▶ [Input records]:
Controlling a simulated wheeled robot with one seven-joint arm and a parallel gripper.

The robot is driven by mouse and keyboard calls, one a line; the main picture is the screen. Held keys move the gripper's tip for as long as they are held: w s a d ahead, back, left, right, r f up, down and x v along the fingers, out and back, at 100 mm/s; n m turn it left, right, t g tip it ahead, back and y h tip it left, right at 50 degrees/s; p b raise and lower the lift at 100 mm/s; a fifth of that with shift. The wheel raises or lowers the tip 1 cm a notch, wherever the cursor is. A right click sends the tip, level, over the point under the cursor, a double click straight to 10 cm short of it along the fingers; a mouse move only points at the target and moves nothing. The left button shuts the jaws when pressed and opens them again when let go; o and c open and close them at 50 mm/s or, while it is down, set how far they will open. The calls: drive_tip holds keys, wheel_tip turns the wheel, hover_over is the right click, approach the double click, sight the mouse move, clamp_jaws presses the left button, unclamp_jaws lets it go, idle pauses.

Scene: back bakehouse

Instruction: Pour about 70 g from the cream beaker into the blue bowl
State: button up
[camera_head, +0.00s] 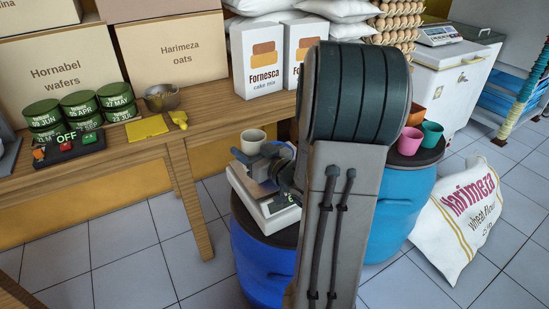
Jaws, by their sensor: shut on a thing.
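The cream beaker (252,138) shows beyond my gripper, left of my arm. It looks roughly upright, and its lower part is hidden. My gripper (259,161) is shut on it, as far as the overlap shows; the fingertips are small and partly covered. Both are over a scale (278,222) on a dark-topped blue drum (258,261). I cannot make out the blue bowl; the gripper and my arm cover much of the scale's top. The beaker's contents and any pouring stream cannot be seen.
A wooden table (210,125) at left holds boxes, green tins, a metal bowl (162,98) and a yellow scoop (179,119). Orange, pink (410,141) and teal cups stand on another blue drum (400,208). A flour sack (459,224) leans at right. Floor is clear at lower left.

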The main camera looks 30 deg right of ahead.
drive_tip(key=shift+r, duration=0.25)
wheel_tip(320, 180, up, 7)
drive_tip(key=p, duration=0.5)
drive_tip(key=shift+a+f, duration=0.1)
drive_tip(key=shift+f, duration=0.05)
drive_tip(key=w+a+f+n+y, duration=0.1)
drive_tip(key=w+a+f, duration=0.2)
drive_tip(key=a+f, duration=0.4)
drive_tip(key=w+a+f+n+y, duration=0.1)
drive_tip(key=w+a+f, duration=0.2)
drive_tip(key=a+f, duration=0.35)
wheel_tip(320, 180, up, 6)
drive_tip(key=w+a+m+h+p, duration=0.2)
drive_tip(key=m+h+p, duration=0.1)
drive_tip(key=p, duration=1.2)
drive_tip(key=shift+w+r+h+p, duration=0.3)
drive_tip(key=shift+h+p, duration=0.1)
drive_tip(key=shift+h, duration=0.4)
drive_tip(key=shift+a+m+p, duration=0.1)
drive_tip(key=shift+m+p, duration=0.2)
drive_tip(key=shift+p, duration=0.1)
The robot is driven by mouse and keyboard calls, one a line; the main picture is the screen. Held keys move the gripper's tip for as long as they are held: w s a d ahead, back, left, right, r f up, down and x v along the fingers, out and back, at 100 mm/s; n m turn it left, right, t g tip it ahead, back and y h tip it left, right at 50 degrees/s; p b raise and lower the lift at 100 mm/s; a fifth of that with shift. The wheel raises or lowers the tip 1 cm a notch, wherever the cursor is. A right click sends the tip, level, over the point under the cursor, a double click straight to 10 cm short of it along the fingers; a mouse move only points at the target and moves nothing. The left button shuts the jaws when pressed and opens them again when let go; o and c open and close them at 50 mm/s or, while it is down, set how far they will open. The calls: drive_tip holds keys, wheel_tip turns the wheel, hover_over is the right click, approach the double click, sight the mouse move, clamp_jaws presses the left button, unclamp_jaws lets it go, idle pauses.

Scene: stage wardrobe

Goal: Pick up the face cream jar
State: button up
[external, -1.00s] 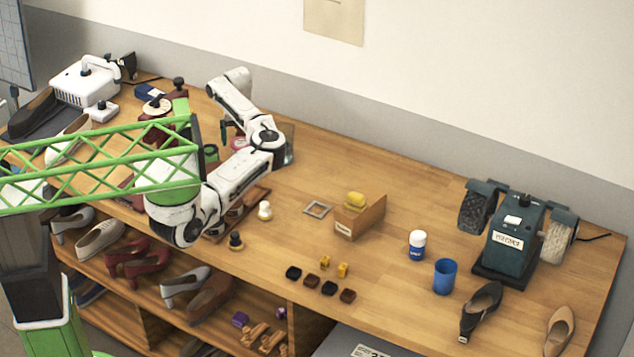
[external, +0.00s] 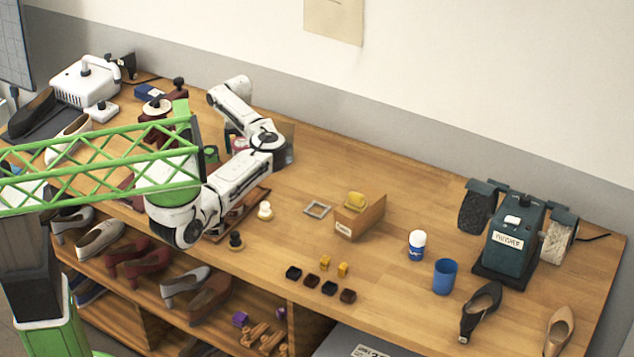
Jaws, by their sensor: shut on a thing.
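My gripper (external: 234,134) is low over the back left of the workbench, partly hidden behind my own arm. It is shut on a small reddish-pink, round thing (external: 239,144), which looks like the face cream jar. Only a small part of it shows between my wrist and the elbow link. Its label and exact shape are too small to tell, and I cannot tell whether it still touches the bench.
The bench's back middle is clear.

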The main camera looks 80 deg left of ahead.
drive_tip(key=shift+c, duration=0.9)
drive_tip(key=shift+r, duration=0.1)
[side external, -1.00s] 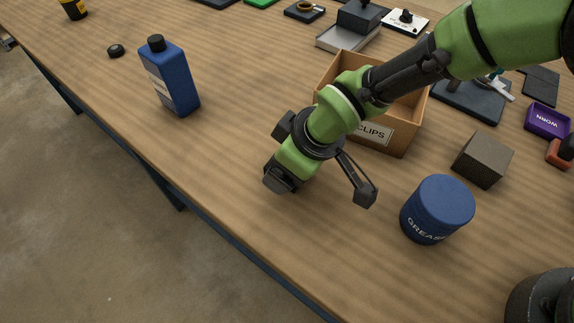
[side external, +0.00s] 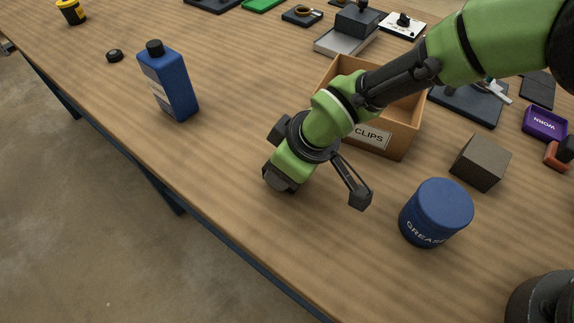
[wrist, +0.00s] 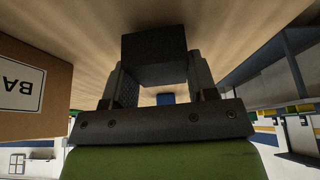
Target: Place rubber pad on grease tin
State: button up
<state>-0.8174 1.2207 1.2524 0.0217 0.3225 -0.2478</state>
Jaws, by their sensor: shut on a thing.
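The blue grease tin (side external: 436,212), lettered GREASE, stands upright on the wooden table to the right of my gripper. Its top looks bare. My gripper (side external: 282,183) points down over the table, left of the tin and in front of the cardboard box. In the wrist view my gripper (wrist: 160,85) is shut on a dark block-like piece, which I take to be the rubber pad (wrist: 154,45). The pad is mostly hidden by the gripper in the side view, and its height above the table cannot be told.
An open cardboard box (side external: 400,141) labelled CLIPS stands behind my gripper. A dark grey block (side external: 481,163) lies behind the tin. A blue bottle (side external: 169,82) stands at left, and a purple tray (side external: 545,124) at right. Table between gripper and tin is clear.

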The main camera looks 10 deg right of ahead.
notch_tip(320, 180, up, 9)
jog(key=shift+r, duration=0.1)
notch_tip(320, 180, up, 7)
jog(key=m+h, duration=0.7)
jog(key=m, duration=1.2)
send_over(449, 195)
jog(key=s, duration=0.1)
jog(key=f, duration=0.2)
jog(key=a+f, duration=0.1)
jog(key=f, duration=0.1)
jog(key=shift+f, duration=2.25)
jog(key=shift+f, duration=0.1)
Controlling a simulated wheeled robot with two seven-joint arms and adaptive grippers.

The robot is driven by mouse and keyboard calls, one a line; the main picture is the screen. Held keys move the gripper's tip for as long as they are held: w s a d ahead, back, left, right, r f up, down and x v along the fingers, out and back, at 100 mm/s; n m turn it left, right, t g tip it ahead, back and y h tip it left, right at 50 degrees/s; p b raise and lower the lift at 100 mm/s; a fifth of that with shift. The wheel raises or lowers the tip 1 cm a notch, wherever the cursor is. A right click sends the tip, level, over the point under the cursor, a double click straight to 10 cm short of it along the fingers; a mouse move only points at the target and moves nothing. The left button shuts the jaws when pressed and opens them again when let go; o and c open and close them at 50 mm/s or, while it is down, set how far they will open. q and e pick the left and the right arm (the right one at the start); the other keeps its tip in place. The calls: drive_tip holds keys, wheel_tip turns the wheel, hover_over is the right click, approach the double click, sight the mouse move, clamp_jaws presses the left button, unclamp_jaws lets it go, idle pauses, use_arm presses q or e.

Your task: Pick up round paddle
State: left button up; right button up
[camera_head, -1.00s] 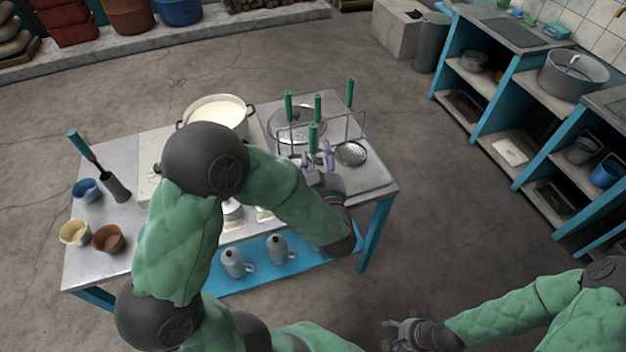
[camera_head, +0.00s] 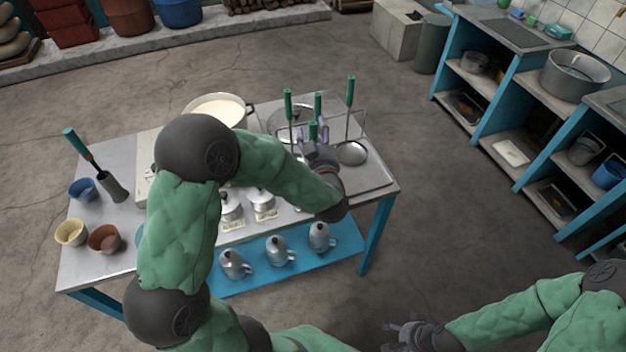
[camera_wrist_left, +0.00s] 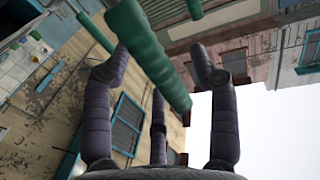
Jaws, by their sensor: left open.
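Several green-handled utensils hang on a wire rack (camera_head: 363,125) at the right end of the table. One upright green handle (camera_head: 350,92) is at the right, with a round flat head (camera_head: 352,153) below and beside it. I cannot tell for certain which utensil is the round paddle. My left gripper (camera_head: 312,140) is open at the rack's near side, by the nearest green handle. In the left wrist view, a green handle (camera_wrist_left: 148,55) lies between the spread fingers, with no clear grip on it. My right gripper (camera_head: 400,332) is low at the bottom edge, its jaws unclear.
A pot of white liquid (camera_head: 218,108) stands on the table behind my left arm. Blue (camera_head: 82,190), yellow (camera_head: 71,233) and brown (camera_head: 105,238) cups are at the left. Several metal jugs stand on the blue lower shelf (camera_head: 345,240). Blue shelving (camera_head: 480,115) is at the right.

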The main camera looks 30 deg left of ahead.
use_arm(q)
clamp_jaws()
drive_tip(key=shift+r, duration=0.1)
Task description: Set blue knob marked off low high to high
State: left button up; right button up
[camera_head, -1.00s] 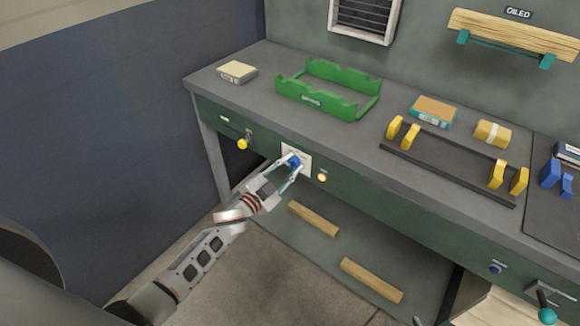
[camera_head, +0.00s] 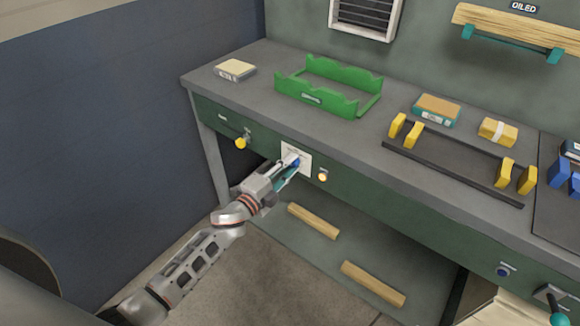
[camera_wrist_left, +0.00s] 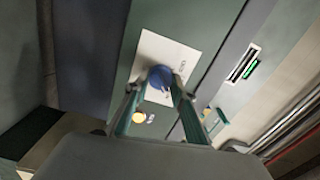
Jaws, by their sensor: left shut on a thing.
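The blue knob (camera_head: 296,162) sits on a white marked plate (camera_head: 304,157) on the green front of the bench. In the left wrist view the knob (camera_wrist_left: 161,78) shows between the fingertips, in front of the white plate (camera_wrist_left: 165,50). My left gripper (camera_head: 294,165) is shut on the knob, its fingers on either side of it. The gripper (camera_wrist_left: 160,85) looks turned about its own axis relative to the plate. The marks on the plate are too small to read, so I cannot tell the knob's setting. My right gripper is not in view.
A lit amber button (camera_head: 322,176) is just right of the plate. A yellow knob (camera_head: 241,143) is to the left on the same front. A green rack (camera_head: 330,85) stands on the bench top. Wooden bars (camera_head: 313,221) lie below.

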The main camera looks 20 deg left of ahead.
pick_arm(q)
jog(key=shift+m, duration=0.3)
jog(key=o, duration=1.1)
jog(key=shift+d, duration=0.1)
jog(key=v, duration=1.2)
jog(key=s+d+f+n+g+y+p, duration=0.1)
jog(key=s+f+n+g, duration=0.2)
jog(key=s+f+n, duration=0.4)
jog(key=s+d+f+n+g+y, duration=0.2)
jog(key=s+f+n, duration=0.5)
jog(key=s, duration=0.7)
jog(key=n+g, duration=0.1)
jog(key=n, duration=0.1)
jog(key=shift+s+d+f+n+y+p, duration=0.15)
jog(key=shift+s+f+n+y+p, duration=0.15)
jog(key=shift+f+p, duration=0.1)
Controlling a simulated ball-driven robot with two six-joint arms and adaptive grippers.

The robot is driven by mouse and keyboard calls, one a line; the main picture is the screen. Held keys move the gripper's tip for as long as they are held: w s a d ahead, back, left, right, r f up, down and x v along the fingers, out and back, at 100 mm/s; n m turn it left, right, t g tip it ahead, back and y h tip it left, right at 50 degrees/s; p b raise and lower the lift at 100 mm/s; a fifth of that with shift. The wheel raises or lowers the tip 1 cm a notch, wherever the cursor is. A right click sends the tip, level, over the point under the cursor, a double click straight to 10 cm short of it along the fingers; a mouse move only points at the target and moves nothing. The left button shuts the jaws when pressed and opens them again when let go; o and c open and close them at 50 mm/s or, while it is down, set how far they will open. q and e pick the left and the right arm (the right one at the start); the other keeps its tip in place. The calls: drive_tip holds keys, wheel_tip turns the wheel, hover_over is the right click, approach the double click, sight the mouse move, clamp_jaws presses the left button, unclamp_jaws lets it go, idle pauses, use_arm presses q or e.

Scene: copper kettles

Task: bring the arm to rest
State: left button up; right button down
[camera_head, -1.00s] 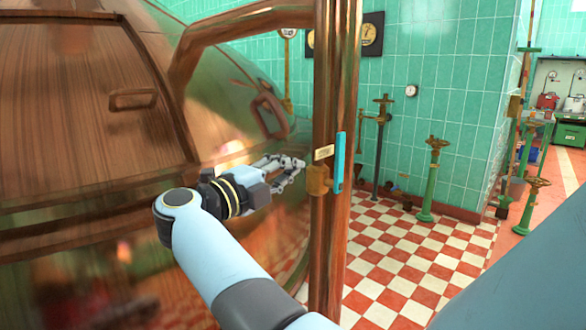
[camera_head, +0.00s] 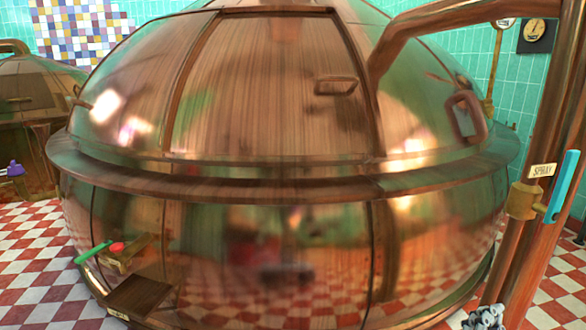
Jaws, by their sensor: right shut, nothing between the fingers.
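My right gripper (camera_head: 486,317) shows only in part at the bottom edge, right of centre. Its grey fingers are shut with nothing seen between them. It is below and left of the spray valve (camera_head: 526,200), apart from it, close to the copper pipe's lower part. The rest of my right arm is out of view. My left gripper is not in view.
A large copper kettle (camera_head: 270,110) fills the middle. A copper pipe (camera_head: 548,130) with a blue lever (camera_head: 563,187) and a "SPRAY" label (camera_head: 542,171) stands at right. A green lever (camera_head: 93,252) is at lower left. Checkered floor (camera_head: 30,240) is clear at left.

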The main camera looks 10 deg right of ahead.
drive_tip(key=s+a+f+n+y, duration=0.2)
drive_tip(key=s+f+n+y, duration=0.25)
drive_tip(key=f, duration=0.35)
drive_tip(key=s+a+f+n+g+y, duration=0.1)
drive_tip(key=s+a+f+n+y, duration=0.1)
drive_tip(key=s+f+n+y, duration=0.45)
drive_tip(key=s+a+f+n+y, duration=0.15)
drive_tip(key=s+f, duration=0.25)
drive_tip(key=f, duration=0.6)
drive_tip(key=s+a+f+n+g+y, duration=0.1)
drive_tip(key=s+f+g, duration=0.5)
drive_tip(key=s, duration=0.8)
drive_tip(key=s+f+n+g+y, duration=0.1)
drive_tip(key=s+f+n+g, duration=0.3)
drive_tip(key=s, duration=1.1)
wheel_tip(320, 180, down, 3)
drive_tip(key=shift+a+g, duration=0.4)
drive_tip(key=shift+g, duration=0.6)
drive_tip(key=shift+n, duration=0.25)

▶ [Goal]:
From the data above, pick out each line containing "seven" and copy it.

▶ [Written solution]:
Controlling a simulated wheeled robot with one seven-joint arm and a parallel gripper.
Controlling a simulated wheeled robot with two seven-joint arms and adaptive grippers.

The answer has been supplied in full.